Unfortunately, Verizon (NYSE:VZ) subscribers may never be able to use it. 

Photo: Samsung

Verizon rivals Sprint, T-Mobile, and AT&T have all agreed to support Samsung's service, but Verizon has not. That may change in the future, but at least for now, Galaxy Note 5 owners that purchase their handset through Verizon could miss out on one the phone's best features. It's unfortunate for consumers, and it highlights the issues that continue to plague the Android ecosystem.

This isn't the first time
Samsung's Galaxy Note 5, Galaxy S6 Edge+, Galaxy S6, and Galaxy S6 Edge will all (eventually) support Samsung Pay. Like Apple Pay, Samsung Pay allows owners of compatible phones to use their handset as a credit card alternative. Simply touching their phone against a credit card terminal completes the payment process in a safer and more convenient fashion than swiping a plastic card. But Apple Pay requires the use of an NFC-equipped terminal. While some merchants have them, most don't, and likely won't for several years. Samsung Pay, in contrast, can work with almost any credit card terminal, NFC or not.

Apple Pay in action. Photo: Apple

Unfortunately, that won't really matter for Verizon subscribers. Verizon says it's still evaluating Samsung Pay, and it hasn't signed off on the service just yet. Unless Big Red changes its tune quickly, owners of Samsung's handsets probably won't be able to use Samsung Pay when it launches in the U.S. late next month.

Of course, this isn't the first time Verizon has blocked such a service. In 2011, Google launched Google Wallet, an NFC-based mobile payment solution. Verizon, however, prevented its subscribers from using it, instead favoring Softcard -- a similar service it notably had a stake in. Earlier this year, Google struck a deal to acquire Softcard, and Verizon relented, agreeing to promote Google Wallet on the Android handsets it sold.

It could hurt Samsung and Verizon
Verizon's unwillingness to support Samsung Pay could weigh on both companies.

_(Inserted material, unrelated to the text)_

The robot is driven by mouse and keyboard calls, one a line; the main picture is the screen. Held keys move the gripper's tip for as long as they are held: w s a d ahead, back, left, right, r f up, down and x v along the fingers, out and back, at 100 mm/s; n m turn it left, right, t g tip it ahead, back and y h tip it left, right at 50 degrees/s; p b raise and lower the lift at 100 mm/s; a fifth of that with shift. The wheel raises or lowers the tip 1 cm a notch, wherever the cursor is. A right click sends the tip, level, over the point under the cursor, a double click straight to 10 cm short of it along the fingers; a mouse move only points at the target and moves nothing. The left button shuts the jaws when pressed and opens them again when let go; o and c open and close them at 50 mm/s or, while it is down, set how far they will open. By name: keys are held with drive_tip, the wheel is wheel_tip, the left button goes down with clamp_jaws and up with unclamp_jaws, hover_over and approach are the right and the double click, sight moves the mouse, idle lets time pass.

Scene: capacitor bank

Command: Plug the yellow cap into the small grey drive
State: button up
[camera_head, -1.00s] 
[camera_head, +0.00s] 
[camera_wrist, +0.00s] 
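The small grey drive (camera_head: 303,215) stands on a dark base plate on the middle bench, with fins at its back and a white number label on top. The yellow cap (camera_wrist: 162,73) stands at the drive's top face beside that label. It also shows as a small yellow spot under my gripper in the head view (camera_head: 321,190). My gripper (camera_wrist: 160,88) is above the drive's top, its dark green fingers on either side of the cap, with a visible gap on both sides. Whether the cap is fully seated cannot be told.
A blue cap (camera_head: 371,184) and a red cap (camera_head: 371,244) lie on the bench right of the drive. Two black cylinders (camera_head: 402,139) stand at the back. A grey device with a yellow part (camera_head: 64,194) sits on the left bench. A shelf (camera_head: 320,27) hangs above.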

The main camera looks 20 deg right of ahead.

Like Apple Pay, Google Wallet depends on NFC terminals to function, and is therefore inferior to Samsung's service. Subscribers (or potential subscribers) who wish to make use of Samsung Pay could defect to rival networks. At the same time, Samsung's phones lose one of their more compelling, unique features. Almost every Android handset can make use of Google Wallet -- Samsung Pay is exclusive to the Korean tech giant's latest phones.

Verizon could ultimately relent, but even if it does, the situation serves as compelling evidence of a problem that continues to face Android vendors. Apple Pay has run into issues with retailers, but never carriers. Unlike Samsung, Apple maintains strict control over the iPhone, and the software it runs. Samsung's Galaxies, in contrast, are often modified (sometimes heavily) by its carrier partners. That may benefit the carriers, but it results in a user experience that's inconsistent and often sub-par.

Verizon's decision to block Samsung Pay is perhaps the most egregious example yet.